• Recorded data:
>> Start
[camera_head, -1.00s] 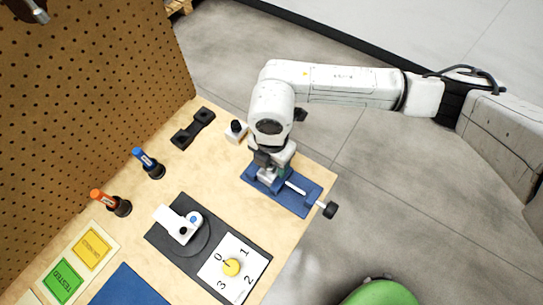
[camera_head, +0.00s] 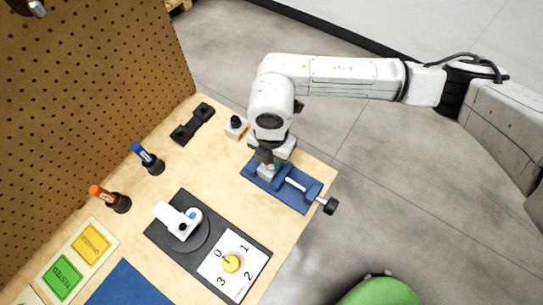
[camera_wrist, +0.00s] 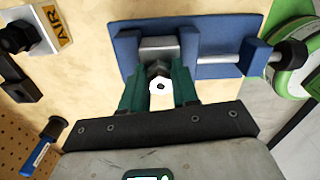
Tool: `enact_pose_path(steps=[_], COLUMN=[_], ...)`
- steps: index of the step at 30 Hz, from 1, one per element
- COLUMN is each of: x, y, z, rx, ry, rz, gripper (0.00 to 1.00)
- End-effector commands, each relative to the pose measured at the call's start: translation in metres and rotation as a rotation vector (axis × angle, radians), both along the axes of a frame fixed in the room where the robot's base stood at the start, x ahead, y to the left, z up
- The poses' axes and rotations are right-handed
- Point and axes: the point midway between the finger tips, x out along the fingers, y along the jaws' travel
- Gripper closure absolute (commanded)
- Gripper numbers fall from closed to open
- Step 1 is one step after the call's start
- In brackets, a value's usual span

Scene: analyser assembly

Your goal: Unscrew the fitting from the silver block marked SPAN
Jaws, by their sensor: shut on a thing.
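A silver block (camera_wrist: 158,44) sits between the jaws of a blue vise (camera_head: 305,199), which also shows in the wrist view (camera_wrist: 222,30). No SPAN mark is readable on it. A fitting with a dark hex collar (camera_wrist: 159,67) and a pale round end with a dark hole stands at the block's near side. My gripper (camera_wrist: 160,92) has green fingers on either side of the fitting, shut on it. In the head view my gripper (camera_head: 268,163) points down over the vise and largely hides the fitting and block.
A block labelled AIR with a black knob (camera_wrist: 18,38) stands beside the vise; it also shows in the head view (camera_head: 236,126). The vise's black handle (camera_head: 330,205) overhangs the table edge. Blue (camera_head: 147,158) and orange (camera_head: 110,198) drivers and a dial panel (camera_head: 232,264) lie farther left.

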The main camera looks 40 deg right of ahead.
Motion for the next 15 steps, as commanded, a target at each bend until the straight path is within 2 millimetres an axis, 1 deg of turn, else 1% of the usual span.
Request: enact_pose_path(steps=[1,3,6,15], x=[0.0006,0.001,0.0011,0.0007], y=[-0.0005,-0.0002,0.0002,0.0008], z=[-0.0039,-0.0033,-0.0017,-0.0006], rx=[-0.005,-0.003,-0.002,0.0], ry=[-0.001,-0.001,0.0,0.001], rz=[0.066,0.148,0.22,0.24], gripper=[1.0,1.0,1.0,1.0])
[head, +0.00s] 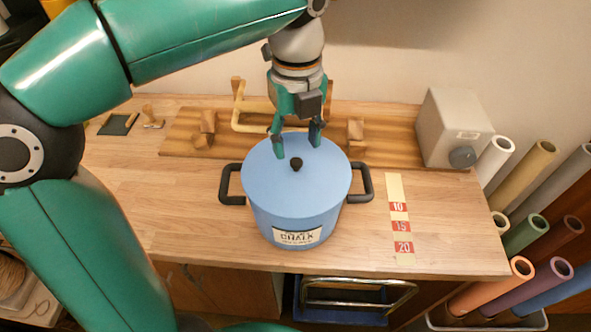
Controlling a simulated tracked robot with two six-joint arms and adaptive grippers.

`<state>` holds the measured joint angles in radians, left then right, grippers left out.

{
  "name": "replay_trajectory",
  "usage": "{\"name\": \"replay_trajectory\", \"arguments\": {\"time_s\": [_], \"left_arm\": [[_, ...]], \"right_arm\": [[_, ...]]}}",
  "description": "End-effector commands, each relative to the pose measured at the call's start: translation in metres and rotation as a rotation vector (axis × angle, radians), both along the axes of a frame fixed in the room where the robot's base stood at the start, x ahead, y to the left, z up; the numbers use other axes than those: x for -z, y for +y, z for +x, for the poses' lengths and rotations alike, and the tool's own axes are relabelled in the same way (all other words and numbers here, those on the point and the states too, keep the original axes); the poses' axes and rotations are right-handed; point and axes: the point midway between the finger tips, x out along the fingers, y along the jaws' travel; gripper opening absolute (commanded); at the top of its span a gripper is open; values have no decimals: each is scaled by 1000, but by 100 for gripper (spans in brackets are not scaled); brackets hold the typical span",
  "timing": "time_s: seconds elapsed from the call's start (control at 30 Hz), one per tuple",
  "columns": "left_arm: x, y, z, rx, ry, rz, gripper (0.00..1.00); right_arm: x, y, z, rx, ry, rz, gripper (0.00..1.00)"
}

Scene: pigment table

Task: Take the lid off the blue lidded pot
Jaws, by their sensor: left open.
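The blue pot (275,229) stands upright on the wooden table, with a dark handle on each side and a label reading "CHALK" on its front. Its flat blue lid (300,194) sits on top, with a small black knob (296,163) in the middle. My left gripper (298,150) is open and points down over the back part of the lid. Its fingertips appear just behind and above the knob, one to each side. I cannot tell the exact height of the fingertips over the lid. My right gripper is not in view.
A wooden board (395,145) with wooden blocks and a bent wooden handle lies behind the pot. A grey box (452,125) with a dark knob stands at the back right. A numbered strip (395,187) lies right of the pot. Rolls (526,232) stand beyond the right edge.

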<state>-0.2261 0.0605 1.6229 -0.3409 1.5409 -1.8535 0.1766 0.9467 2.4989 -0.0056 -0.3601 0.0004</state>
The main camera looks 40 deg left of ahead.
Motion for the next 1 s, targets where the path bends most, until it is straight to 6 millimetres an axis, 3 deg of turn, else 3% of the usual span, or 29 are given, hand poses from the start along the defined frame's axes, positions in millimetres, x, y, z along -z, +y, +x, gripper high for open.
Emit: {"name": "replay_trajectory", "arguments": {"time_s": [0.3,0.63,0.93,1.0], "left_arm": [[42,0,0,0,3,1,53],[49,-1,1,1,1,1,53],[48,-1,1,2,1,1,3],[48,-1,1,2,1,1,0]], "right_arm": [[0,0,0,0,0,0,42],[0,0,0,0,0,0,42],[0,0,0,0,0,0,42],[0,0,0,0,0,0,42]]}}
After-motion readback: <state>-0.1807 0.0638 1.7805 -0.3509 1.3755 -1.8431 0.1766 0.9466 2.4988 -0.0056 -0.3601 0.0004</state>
>> End
• Exercise prompt: Please repeat exactly the data above from its first line to the line that contains "- Point and", inclusive, and leave every picture out.

• Task output:
[camera_head, -1.00s] 
[camera_head, +0.00s] 
[camera_wrist, +0.00s] 
Tool: `enact_pose_path(steps=[_], COLUMN=[_], ...)`
- steps: index of the step at 30 Hz, from 1, one per element
- COLUMN is each of: x, y, z, rx, ry, rz, gripper (0.00 to 1.00)
- End-effector commands, each relative to the pose measured at the call's start: translation in metres and rotation as a rotation vector (axis × angle, radians), both along the axes of a frame fixed in the room where the robot's base stood at the start, x ahead, y to the left, z up
- The poses' axes and rotations are right-handed
- Point and axes: the point midway between the finger tips, x out along the fingers, y along the jaws' travel

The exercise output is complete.